Animations of the results are shown in Figures 2 and 3. Figure 2 shows the electrostatic potential with the interaction of ions (red) and electrons (blue). Figure 3 colors the particles by velocity.

Figure 2: Beam neutralization animation of electrostatic potential, ions = red, electrons = blue

Figure 3: Beam neutralization animation with particles colored by velocity

The electrostatic potential of the ion beam attracts and entrains the electrons. As shown in the velocity plot, the electrons are accelerated as they enter the electrostatic potential well created by the ion beam, then slow down as they exit the beam. Additionally, an instability can be observed in the electron beam in which the electrons begin to oscillate around the ion beam.
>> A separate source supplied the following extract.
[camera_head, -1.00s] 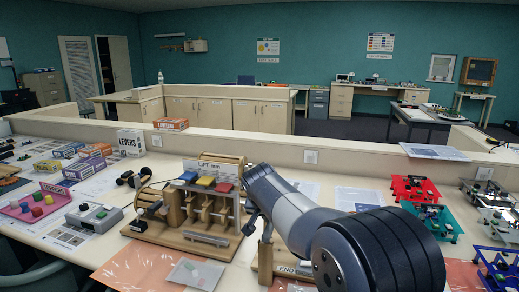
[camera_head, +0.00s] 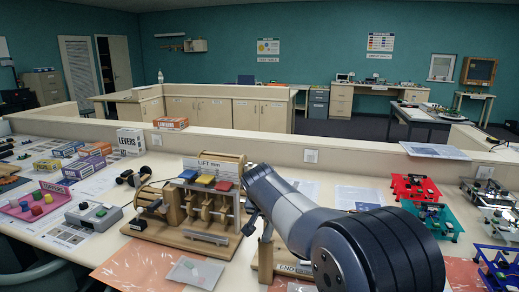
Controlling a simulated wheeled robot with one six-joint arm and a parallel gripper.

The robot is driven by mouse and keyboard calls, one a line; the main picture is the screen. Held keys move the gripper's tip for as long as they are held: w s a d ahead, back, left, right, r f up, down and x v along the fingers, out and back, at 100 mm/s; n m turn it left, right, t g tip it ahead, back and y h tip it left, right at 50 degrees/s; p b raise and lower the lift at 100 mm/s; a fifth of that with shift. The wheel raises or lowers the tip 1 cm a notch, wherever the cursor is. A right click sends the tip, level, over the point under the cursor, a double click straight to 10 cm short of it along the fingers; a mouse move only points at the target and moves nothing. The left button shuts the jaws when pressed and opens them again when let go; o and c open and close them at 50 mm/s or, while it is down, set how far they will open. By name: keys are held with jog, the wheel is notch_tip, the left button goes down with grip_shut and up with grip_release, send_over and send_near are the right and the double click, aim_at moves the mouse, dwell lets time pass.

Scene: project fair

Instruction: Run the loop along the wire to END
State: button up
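The wire-game base (camera_head: 262,272) is a wooden block at the lower middle with a wooden post (camera_head: 265,248) on it. Its END label (camera_head: 288,267) shows partly, cut off by my arm. The wire and the loop are hidden behind my arm or too small to make out. My gripper (camera_head: 250,210) shows only as a small dark part at the left edge of my arm, above the post. Its fingertips are not clear, so I cannot see whether it is open or holds the loop.
A wooden lever machine marked LIFT mm (camera_head: 205,238) stands close on the left. Red (camera_head: 415,187) and green (camera_head: 440,222) circuit stands are on the right. A low partition (camera_head: 345,153) runs behind.

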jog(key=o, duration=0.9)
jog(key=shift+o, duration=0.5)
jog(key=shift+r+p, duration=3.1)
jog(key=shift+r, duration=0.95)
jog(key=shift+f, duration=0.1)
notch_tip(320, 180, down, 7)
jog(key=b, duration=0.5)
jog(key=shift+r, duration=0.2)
The magnitude of the oscillations will likely decrease as the neutralization approaches steady state.

Finally, Figure 4 compares the electrostatic potential with and without electron neutralization.

Figure 4:  Electrostatic potential with and without electron neutralization

As expected the electron beam greatly reduces the potential, effectively neutralizing the beam. Note that the minimal ion beam divergence for the case without neutralization is attributed to the low beamlet current.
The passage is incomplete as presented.